Costa Concordia Hauled Upright, Amid Wild Celebration (PICTURES)

LOOK: Costa Concordia Hauled Upright

Looming out of the night, the great hulk of the Costa Concordia, browned in sea water and rubbish, was heaved upright at last.

Soon it will head for its final port of call, the scrapyard.

The cruise ship was righted nearly two years after the disaster

A detail of the right side of the Costa Concordia

Italy's civil protection agency chief, Franco Gabrielli, was applauded by lines of firefighters, as he announced at a 4am press briefing that the operation known as parbuckling was complete.

In a statement, engineers said the 114,000-tonne shipwreck was "resting safely" on platforms that have been built 30 metres below sea level, where it will now remain throughout the winter as further salvage operations take place.

The ship has now been hauled onto six platforms, 30 feet below sea level

A priority is finding the bodies of two remaining people, Maria Grazia Trecarichi, a Sicilian passenger who had been celebrating her birthday, and Russel Rebello, an Indian waiter. Engineers have seen no sight of them yet, the Guardian reported.

The project, which is said to be costing as much as £500m, was delayed after lightning storms hit the small island overnight.

Some 32 people died when the cruise ship hit the rocks.
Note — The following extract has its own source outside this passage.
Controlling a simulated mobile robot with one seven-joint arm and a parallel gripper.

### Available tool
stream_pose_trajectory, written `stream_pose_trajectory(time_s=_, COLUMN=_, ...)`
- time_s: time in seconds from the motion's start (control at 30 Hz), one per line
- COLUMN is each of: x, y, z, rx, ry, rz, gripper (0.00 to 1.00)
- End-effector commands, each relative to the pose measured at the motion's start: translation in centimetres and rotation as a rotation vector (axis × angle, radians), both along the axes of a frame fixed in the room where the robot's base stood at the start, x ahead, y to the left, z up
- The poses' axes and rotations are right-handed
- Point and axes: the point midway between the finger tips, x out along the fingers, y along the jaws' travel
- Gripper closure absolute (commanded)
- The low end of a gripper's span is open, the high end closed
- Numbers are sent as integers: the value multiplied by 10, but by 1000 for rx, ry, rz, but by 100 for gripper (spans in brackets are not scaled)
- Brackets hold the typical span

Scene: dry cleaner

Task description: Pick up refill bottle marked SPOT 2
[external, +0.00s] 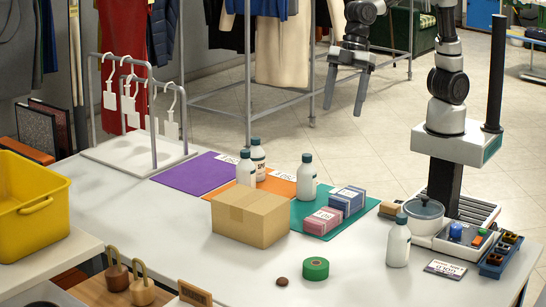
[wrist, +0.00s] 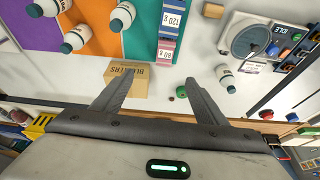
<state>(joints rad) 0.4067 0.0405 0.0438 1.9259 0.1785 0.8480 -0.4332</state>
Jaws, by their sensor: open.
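Several white refill bottles with dark green caps stand on the counter. One, with a label that begins "SPO" (external: 258,155), stands at the back by the orange mat; its number cannot be read. A second bottle (external: 246,170) stands just in front of it, partly behind the cardboard box. A third bottle (external: 307,178) stands on the teal mat, and a fourth bottle (external: 398,244) is at the front right by the pot. The wrist view shows bottles at the top (wrist: 75,38) and right (wrist: 225,78). My gripper (external: 343,108) is open and empty, raised beyond the counter's back edge.
A cardboard box (external: 250,218) stands in front of the bottles. Pink (external: 323,220) and blue (external: 348,200) packs lie on the teal mat. A lidded pot (external: 423,215), a green tape roll (external: 315,268) and a hanger rack (external: 138,150) also stand here. The front middle is mostly clear.

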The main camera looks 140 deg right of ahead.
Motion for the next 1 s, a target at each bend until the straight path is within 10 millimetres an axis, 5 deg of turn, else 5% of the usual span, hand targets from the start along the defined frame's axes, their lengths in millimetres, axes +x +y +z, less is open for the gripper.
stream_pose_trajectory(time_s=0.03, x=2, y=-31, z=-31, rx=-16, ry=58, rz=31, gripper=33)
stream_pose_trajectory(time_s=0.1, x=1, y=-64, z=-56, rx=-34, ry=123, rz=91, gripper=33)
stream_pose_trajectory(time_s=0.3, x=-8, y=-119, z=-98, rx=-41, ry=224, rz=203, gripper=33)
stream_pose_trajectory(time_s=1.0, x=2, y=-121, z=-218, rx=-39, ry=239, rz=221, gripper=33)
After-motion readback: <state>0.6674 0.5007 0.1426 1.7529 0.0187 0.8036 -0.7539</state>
The crippled cruise ship was pulled completely upright early Tuesday after a complicated, 19-hour operation to wrench it from its side where it capsized last year off Tuscany

The Concordia’s captain, Francesco Schettino, is currently on trial in Italy on a number of charges related to the sinking, including manslaughter.

It is alleged he ordered the ship off its prescribed course so passengers could wave at people on the shore. The liner then hit a reef which Schettino claimed was not mapped.

Officials declared the salvage a "perfect" end to a daring and unprecedented engineering feat.

More than 50 huge chains and winches have been used to free the ship at painstaking speed in order to prevent damage to the hull which has been exposed to the weather since the sinking in January 2012.